第二种立场是“协商的代码或立场”(negotiated code or position)。这似乎是大多数观众的解码立场,既不完全同意,又不完全否定。此一立场承认主导意识形态的权威,认可霸权的合法性,但是在涉及具体的层面,它就强调自身的特定情况,制定自己的基本规则,努力使主导意识形态适用于它自身所处的“局部”条件。观众与主导意识形态,因而始终处于一种充满矛盾的商议过程。霍尔称协商代码最简单的例子,就是工人们对《工业关系法》的反应——法案限制罢工,提倡冻结工资——看电视新闻的工人也许会赞同新闻称增加工资会引起通货膨胀,同意“我们都必须少得一些,以抵制通货膨胀”,但这并不妨碍他们坚持自己拥有要求增加工资的罢工权利,或者让车间和工会组织出面来反对《工业关系法》。霍尔认为,媒介传播中大多数所谓的“误解”,就产生于主导—霸权代码和协商代码直接的冲突分歧,这是精英们感叹“传播失败”的缘由所在。

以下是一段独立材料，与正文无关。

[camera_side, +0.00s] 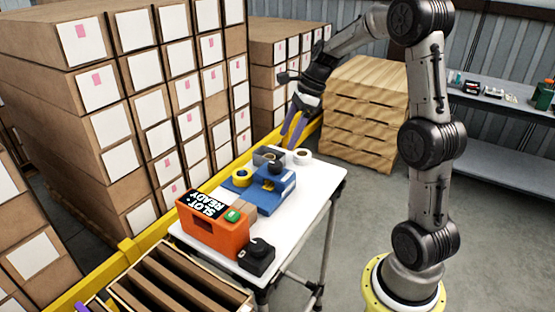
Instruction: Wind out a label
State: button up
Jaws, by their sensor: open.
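An orange box (213,230) stands at the near end of the white table, with a black panel (205,206) reading "SLOT READY" and a green button (233,215). No label is clearly visible coming out of it. A small black device (257,257) with a round top sits just right of it. My gripper (293,133) is open, its purple-grey fingers pointing down above the far end of the table. It is apart from the orange box. Whether the fingertips touch anything there is too small to tell.
A blue box (265,197) holds a yellow roll (242,177) and dark parts mid-table. A white roll (302,156) and a grey block (266,156) lie at the far end. A yellow rail (160,232) and stacked cartons (105,90) border the table's left. The table's right strip (310,195) is bare.

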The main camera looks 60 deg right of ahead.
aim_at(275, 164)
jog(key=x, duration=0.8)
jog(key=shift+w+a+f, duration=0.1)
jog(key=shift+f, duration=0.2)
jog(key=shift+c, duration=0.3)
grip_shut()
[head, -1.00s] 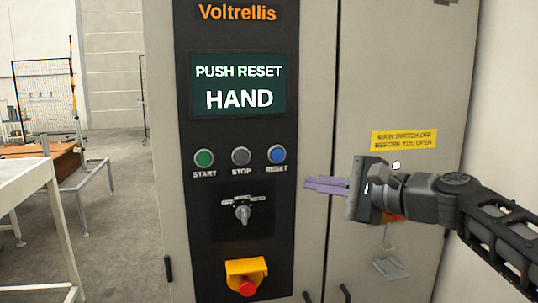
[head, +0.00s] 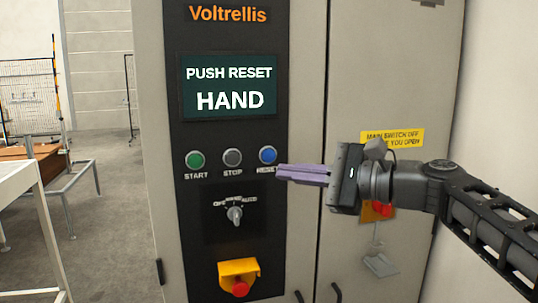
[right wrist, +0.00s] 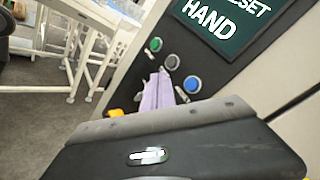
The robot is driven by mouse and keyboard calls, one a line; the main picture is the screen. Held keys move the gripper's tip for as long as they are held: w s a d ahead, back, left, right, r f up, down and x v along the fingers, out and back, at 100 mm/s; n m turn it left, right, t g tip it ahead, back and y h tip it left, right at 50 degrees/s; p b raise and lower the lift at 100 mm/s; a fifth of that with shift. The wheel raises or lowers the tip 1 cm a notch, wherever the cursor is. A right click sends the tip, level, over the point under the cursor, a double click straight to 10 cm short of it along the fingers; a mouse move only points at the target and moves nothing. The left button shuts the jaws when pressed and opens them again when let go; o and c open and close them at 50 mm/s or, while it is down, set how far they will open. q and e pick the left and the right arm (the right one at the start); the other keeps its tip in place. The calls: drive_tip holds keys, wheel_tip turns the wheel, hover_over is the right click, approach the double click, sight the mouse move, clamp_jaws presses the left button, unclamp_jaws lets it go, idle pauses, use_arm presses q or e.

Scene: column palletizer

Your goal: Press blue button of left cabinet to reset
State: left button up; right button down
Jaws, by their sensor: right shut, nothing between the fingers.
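The blue RESET button (head: 268,154) is at the right end of a row of buttons on the cabinet's dark panel (head: 190,100). It also shows in the right wrist view (right wrist: 192,84), to the right of the fingertips. My right gripper (head: 279,171) is shut and empty, with its purple fingers pointing left. In the head view its tips are just below and right of the blue button and overlap the end of the RESET label. I cannot tell whether they touch the panel. The screen (head: 228,87) reads PUSH RESET, HAND. My left gripper is not in view.
Left of the blue button are the grey STOP button (head: 232,157) and the green START button (head: 195,160). Below are a selector switch (head: 235,214) and a red emergency stop (head: 240,289) in a yellow housing. A white table (head: 20,185) stands at the left.

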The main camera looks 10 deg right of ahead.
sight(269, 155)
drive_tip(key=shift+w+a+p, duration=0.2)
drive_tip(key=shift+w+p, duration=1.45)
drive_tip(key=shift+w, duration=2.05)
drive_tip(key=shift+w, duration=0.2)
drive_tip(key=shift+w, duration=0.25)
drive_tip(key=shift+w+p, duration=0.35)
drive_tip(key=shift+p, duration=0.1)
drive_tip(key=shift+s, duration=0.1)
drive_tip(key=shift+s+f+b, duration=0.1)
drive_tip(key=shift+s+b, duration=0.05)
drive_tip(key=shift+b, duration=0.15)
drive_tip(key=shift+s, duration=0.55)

第三种立场是“对抗代码”(oppositional code)。这是说,观众可能一目了然电视话语要传达什么信息,完全理解话语的字面义和内涵意义,但是却选择以截然相反的立场来解码,每每根据自己的经验和背景,读出针锋相对的新的意思来。比如观众收看限制工资有无必要的电视辩论,每次都将“国家利益”解读成“阶级利益”。这就是观众利用“对抗代码”在为信息解码,“意义的政治策略”即话语的斗争,由此参入其中。不消说,三种解码立场中,对抗代码是最为激进的一种,虽然推翻制码的意识形态谈何容易,但是它的颠覆态势,无论如何是不容低估的。
霍尔主掌伯明翰中心的70年代,英国文化研究事实上已经受到此时发展已经相当完备的美国传播研究的冲击,李斯特大学、利兹大学等相继成立了大众传播研究中心。但是,霍尔大量使用列维-施特劳斯、罗兰·巴特、阿尔都塞以及葛兰西等人理论成果下来,另一方面反而是坚固了威廉斯的文化主义传统,而与自美国的社会科学实证研究方法分道扬镳,走向媒体意识形态功能的分析。霍尔的兴趣显然在于大众传媒特别是电视,而不是阿尔都塞认为是维持统治意识形态关键机体的学校和家庭。《文化、传媒与“意识形态”效果》一文中他指出,大众传媒的现代形式最初是出现在18世纪,随着文学市场的发展兴起,艺术产品成了商品。到20世纪,大众传媒对文化和意识形态领域的殖民是如此成功,它们一举奠立了领导权、霸权和统治。诚然,统治意识形态选定它的意义来编码,仿佛自然而然,就是理性自身,但是观众却可以以反抗霸权的方式来解码,由此遁出统治阶级的大众文化意识形态控制。霍尔讨论电视话语的著名文章《电视话语:制码和解码》,表达的正也是这样的观点。